*EXERCISE AIM*. Filter the records below and copy every line containing the word "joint".

*PROVIDED ENTRIES*.
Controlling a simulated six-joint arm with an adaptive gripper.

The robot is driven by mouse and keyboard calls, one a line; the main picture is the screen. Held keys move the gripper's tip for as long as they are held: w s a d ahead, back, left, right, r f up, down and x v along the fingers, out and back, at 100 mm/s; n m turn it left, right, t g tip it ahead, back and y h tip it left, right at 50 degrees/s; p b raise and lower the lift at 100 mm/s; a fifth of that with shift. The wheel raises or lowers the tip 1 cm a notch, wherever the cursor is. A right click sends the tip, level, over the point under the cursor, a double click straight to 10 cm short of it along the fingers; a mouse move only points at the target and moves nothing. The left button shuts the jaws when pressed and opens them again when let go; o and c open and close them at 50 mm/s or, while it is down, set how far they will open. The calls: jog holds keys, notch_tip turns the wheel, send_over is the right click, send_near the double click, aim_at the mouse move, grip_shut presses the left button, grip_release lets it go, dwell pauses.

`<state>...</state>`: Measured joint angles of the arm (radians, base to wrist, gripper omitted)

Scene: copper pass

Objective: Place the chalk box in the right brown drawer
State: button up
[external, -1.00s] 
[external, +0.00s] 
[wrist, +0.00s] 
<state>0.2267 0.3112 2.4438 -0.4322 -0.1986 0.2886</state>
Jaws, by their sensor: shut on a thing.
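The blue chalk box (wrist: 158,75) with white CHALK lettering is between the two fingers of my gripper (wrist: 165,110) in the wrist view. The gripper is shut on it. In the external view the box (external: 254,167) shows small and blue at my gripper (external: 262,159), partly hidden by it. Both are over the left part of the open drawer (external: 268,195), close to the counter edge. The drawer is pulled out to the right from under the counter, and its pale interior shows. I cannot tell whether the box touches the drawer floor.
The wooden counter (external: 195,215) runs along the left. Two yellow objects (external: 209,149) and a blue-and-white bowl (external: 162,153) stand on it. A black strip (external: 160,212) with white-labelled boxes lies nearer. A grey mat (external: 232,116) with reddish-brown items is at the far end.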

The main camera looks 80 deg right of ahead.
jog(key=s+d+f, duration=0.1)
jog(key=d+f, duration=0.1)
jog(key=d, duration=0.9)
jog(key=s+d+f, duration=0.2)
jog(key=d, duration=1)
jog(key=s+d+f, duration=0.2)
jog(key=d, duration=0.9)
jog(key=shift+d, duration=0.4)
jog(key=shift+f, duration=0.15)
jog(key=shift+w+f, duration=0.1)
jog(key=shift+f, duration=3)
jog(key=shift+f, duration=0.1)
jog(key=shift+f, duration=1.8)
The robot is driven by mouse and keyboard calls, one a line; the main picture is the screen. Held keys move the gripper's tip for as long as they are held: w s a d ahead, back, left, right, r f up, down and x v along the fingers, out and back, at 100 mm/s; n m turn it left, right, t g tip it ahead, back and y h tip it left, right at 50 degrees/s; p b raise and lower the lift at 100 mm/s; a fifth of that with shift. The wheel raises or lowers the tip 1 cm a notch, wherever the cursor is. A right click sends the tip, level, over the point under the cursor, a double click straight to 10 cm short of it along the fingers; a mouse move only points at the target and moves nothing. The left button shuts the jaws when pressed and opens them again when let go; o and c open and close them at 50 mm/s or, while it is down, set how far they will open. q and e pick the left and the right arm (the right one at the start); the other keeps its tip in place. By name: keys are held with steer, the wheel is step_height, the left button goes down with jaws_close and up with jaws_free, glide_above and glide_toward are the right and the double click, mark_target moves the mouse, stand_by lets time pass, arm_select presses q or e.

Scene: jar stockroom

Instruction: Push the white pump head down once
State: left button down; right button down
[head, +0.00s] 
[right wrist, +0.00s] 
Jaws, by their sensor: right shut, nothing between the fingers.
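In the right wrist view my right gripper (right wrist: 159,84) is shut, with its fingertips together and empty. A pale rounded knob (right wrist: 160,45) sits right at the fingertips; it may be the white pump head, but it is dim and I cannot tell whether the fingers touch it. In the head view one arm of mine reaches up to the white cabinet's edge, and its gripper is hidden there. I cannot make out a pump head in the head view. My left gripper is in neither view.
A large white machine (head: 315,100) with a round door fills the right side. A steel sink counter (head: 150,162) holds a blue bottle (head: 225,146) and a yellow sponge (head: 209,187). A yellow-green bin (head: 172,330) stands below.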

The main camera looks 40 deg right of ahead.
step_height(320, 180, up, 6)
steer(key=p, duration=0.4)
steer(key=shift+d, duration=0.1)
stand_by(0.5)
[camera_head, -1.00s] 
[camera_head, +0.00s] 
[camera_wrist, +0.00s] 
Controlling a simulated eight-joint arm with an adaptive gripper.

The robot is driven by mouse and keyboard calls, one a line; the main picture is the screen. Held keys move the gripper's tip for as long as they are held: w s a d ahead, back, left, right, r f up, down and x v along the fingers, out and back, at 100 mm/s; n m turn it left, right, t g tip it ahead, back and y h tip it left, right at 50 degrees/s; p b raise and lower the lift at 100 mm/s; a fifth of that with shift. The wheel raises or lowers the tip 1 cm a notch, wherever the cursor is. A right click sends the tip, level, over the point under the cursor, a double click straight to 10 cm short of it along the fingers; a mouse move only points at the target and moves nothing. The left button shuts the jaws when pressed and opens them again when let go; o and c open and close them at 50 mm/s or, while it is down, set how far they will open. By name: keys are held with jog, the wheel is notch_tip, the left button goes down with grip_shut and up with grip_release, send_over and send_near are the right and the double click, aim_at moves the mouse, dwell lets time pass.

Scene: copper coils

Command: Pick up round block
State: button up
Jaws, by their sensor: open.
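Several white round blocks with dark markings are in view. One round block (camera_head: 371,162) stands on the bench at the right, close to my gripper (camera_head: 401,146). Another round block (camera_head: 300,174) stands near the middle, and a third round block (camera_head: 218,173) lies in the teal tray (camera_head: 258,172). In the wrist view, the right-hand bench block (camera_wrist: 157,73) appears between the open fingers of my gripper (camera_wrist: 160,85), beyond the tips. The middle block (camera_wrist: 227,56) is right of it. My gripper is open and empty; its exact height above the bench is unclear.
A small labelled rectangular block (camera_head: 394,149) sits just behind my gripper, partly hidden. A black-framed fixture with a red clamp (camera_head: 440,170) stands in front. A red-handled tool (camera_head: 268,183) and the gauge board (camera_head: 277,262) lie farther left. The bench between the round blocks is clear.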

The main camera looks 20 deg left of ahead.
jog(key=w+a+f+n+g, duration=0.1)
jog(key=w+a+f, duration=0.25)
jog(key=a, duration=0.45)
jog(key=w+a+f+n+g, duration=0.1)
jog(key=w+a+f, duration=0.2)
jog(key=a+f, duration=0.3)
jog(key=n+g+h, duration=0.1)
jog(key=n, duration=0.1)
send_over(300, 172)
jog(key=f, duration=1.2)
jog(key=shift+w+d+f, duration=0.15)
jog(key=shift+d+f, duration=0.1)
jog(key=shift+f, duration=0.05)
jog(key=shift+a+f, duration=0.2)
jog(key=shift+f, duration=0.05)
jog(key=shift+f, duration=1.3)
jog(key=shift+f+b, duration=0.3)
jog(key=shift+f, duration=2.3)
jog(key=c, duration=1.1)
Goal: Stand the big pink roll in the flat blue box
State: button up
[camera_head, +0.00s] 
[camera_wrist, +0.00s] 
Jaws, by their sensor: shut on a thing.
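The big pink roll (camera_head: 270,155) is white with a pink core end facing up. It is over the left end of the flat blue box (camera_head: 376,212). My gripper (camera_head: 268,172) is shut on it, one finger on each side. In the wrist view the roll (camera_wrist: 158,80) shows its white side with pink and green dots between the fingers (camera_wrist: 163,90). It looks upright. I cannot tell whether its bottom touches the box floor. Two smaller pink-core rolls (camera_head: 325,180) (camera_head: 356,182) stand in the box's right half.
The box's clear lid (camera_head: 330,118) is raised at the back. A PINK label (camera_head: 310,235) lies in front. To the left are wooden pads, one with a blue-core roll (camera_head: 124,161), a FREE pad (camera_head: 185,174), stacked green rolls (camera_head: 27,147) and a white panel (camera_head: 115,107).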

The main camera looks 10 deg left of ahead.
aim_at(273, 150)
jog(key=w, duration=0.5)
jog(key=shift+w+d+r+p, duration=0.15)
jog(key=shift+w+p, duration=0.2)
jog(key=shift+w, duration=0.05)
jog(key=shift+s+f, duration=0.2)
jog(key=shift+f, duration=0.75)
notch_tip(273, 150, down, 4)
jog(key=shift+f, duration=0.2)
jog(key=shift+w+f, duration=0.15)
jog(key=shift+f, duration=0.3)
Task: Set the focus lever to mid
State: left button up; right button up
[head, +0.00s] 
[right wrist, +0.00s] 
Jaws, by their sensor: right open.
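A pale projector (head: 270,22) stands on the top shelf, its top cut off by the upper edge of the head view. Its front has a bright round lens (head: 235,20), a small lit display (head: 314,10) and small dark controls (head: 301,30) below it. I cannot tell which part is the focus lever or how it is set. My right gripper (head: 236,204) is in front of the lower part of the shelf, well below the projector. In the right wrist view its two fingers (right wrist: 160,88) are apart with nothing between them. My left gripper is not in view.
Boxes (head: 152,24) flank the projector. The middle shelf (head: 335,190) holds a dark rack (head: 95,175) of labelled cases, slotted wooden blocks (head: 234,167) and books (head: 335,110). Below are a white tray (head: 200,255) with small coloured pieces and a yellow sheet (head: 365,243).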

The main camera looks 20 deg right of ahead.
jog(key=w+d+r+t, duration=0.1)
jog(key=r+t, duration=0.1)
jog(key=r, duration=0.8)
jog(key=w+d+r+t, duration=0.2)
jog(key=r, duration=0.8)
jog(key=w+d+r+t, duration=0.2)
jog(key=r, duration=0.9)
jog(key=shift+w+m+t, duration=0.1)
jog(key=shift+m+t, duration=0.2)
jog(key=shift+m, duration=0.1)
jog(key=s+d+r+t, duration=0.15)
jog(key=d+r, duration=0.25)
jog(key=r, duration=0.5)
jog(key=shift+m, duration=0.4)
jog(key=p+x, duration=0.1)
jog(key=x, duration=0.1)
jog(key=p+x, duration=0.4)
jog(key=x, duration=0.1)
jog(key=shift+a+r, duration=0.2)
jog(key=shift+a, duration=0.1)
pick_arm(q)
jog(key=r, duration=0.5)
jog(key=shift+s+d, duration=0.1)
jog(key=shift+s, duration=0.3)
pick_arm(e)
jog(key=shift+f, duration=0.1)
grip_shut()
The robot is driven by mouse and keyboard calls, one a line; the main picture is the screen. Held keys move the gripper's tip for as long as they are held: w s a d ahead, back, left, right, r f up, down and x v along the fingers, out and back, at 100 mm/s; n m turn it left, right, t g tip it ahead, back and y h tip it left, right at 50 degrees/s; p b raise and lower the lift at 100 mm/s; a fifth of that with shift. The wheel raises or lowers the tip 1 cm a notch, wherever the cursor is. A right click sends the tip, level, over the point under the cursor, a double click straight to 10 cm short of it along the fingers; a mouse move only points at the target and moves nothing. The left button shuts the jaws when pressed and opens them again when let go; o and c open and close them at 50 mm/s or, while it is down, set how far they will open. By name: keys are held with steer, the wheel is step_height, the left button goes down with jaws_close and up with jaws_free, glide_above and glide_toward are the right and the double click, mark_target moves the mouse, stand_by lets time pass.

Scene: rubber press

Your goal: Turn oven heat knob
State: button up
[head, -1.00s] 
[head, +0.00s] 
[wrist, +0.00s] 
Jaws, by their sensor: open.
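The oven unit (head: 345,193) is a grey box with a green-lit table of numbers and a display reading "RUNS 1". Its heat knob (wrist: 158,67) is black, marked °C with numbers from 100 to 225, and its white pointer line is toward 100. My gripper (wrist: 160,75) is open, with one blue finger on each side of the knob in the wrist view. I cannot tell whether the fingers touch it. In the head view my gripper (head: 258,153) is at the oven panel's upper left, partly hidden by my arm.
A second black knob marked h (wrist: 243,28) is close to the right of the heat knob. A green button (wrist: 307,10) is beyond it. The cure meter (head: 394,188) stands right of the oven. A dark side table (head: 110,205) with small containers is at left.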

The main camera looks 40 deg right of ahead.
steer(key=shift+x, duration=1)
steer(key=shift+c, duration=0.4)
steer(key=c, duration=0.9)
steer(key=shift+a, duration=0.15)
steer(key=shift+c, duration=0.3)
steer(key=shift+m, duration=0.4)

*TASK ANSWER*.
Controlling a simulated six-joint arm with an adaptive gripper.
`<state>...</state>`: Measured joint angles of the arm (radians, base to wrist, gripper omitted)
Controlling a simulated eight-joint arm with an adaptive gripper.

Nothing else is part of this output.